## Challenge
In the data below, locate the line containing "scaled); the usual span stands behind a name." and the line containing "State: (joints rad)", then retype both and everything between them exactly. Pictures are not part of the copy.

***

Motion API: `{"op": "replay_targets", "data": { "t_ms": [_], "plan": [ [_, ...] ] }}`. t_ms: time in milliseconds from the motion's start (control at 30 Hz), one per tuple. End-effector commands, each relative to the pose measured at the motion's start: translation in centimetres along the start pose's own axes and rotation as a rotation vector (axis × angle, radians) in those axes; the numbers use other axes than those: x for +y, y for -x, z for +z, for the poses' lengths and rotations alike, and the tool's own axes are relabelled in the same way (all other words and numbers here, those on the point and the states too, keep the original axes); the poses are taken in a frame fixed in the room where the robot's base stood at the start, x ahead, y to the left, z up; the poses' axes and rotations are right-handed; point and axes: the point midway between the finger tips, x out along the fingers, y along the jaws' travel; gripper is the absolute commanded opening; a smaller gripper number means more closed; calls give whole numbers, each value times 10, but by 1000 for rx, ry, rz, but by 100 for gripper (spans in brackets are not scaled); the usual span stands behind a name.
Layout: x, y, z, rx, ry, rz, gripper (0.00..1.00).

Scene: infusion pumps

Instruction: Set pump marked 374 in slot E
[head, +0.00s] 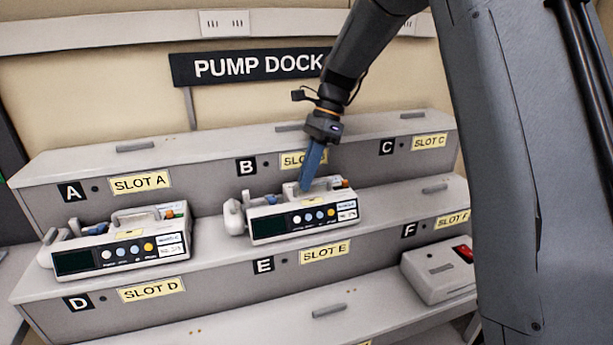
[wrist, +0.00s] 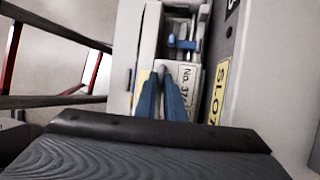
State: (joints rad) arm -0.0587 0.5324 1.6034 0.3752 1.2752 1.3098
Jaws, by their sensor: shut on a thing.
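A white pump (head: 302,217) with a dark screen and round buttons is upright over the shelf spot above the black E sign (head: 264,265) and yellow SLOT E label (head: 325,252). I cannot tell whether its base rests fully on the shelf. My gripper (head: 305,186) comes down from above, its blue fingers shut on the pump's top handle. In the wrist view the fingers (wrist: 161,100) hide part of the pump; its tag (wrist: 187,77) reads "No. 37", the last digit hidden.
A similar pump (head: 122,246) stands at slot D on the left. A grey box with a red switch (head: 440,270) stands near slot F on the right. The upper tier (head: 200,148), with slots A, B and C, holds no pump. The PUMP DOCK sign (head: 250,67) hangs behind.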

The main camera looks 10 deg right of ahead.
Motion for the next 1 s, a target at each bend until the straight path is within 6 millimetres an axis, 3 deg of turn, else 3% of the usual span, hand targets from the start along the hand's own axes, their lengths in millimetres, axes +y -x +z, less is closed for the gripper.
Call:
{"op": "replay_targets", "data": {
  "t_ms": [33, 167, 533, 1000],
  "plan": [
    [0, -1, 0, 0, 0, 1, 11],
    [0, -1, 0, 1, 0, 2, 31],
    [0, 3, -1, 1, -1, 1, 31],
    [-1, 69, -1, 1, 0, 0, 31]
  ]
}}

***

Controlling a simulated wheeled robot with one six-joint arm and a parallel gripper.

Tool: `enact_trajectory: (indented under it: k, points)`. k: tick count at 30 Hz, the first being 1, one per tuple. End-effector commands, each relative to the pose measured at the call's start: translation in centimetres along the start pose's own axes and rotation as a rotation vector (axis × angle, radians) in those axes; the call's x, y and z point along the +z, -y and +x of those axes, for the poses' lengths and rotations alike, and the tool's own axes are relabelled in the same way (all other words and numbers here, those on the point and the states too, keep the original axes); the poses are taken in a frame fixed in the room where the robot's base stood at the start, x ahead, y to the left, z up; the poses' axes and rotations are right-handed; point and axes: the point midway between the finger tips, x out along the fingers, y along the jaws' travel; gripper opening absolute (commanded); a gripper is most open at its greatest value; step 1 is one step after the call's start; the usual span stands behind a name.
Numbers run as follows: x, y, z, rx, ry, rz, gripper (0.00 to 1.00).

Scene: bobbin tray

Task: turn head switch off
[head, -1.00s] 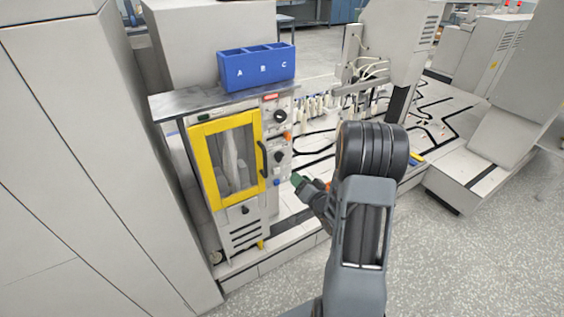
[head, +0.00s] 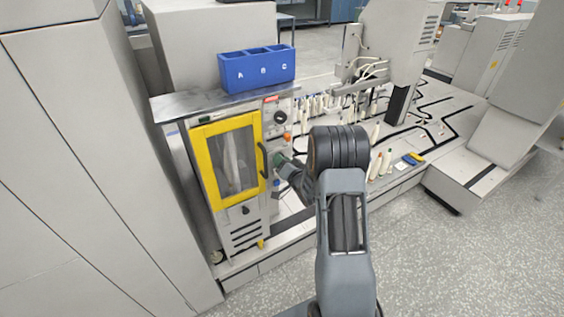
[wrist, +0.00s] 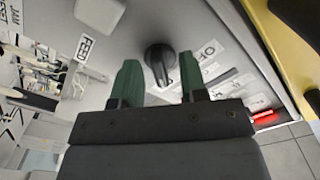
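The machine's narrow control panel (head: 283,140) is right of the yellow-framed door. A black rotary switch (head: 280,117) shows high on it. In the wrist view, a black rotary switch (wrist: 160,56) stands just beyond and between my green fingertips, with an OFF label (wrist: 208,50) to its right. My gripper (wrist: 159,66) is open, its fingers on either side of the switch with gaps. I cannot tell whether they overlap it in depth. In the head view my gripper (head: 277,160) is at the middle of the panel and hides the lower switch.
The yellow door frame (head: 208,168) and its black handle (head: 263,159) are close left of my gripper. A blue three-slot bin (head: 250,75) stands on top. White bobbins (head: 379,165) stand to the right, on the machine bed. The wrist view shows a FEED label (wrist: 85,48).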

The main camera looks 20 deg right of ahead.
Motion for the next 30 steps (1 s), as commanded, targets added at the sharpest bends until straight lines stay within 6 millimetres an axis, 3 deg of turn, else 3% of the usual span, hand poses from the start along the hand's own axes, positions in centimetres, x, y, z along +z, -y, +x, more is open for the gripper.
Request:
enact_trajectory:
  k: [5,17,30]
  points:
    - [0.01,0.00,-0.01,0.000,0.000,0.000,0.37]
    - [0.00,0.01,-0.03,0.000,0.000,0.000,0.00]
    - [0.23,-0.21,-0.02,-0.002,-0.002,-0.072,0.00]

***

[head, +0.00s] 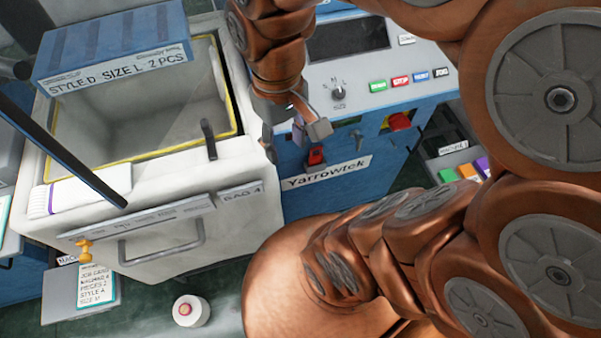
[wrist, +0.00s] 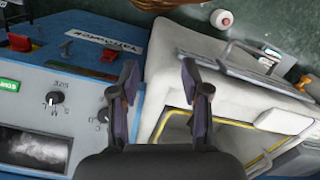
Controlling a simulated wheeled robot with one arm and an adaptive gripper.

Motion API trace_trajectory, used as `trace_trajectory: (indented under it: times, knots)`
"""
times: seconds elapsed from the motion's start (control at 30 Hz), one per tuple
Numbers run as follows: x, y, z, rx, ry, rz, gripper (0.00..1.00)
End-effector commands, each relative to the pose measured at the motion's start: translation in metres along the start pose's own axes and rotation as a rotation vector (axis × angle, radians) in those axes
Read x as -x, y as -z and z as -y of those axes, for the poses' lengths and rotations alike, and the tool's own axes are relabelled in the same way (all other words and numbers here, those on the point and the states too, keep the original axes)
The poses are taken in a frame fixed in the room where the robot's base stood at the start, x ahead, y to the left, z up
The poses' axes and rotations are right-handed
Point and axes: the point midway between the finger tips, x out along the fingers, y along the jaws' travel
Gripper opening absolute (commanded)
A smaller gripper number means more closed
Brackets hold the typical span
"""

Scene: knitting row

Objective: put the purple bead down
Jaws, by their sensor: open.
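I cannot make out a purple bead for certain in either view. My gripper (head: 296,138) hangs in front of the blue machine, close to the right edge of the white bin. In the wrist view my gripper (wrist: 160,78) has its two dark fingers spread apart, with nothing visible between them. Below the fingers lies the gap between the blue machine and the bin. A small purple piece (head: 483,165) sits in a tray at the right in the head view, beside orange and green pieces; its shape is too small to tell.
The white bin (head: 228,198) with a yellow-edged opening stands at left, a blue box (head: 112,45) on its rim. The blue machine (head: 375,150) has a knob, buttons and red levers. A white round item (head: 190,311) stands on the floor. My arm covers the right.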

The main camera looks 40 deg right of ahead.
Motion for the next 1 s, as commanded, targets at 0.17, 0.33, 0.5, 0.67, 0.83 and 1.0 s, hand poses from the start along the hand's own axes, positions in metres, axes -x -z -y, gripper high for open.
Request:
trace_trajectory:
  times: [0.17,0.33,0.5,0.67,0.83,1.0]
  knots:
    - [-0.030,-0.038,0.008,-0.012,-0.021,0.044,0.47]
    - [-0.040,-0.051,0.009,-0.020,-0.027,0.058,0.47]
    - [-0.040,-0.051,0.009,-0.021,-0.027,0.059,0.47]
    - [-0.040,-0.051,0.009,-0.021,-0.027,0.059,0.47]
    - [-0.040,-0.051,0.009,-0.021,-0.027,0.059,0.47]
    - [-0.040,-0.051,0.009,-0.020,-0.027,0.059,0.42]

***

## Exercise answer
Motion API: `{"op": "replay_targets", "data": { "t_ms": [_], "plan": [ [_, ...] ] }}`. t_ms: time in milliseconds from the motion's start (control at 30 Hz), one per tuple. End-effector commands, each relative to the pose measured at the motion's start: translation in centimetres along the start pose's own axes and rotation as a rotation vector (axis × angle, radians) in those axes; the numbers use other axes than those: x for +y, y for -x, z for +z, for the poses' lengths and rotations alike, and the tool's own axes are relabelled in the same way (all other words and numbers here, those on the point and the states too, keep the original axes); the poses are taken in a frame fixed in the room where the robot's base stood at the start, x ahead, y to the left, z up; the poses' axes and rotations are right-handed; point and axes: the point midway between the finger tips, x out along the fingers, y along the jaws' travel; gripper is the absolute commanded opening; a smaller gripper number means more closed; calls give whole numbers, each value times 10, but by 1000 for rx, ry, rz, but by 100 for gripper (spans in brackets are not scaled); the usual span stands behind a name.
Layout: x, y, z, rx, ry, rz, gripper (0.00..1.00).

Scene: infusion pumps

Instruction: Set pump marked 374 in slot E
[head, +0.00s] 
[wrist, +0.00s] 
State: (joints rad) arm -0.0587 0.5324 1.6034 0.3752 1.2752 1.3098

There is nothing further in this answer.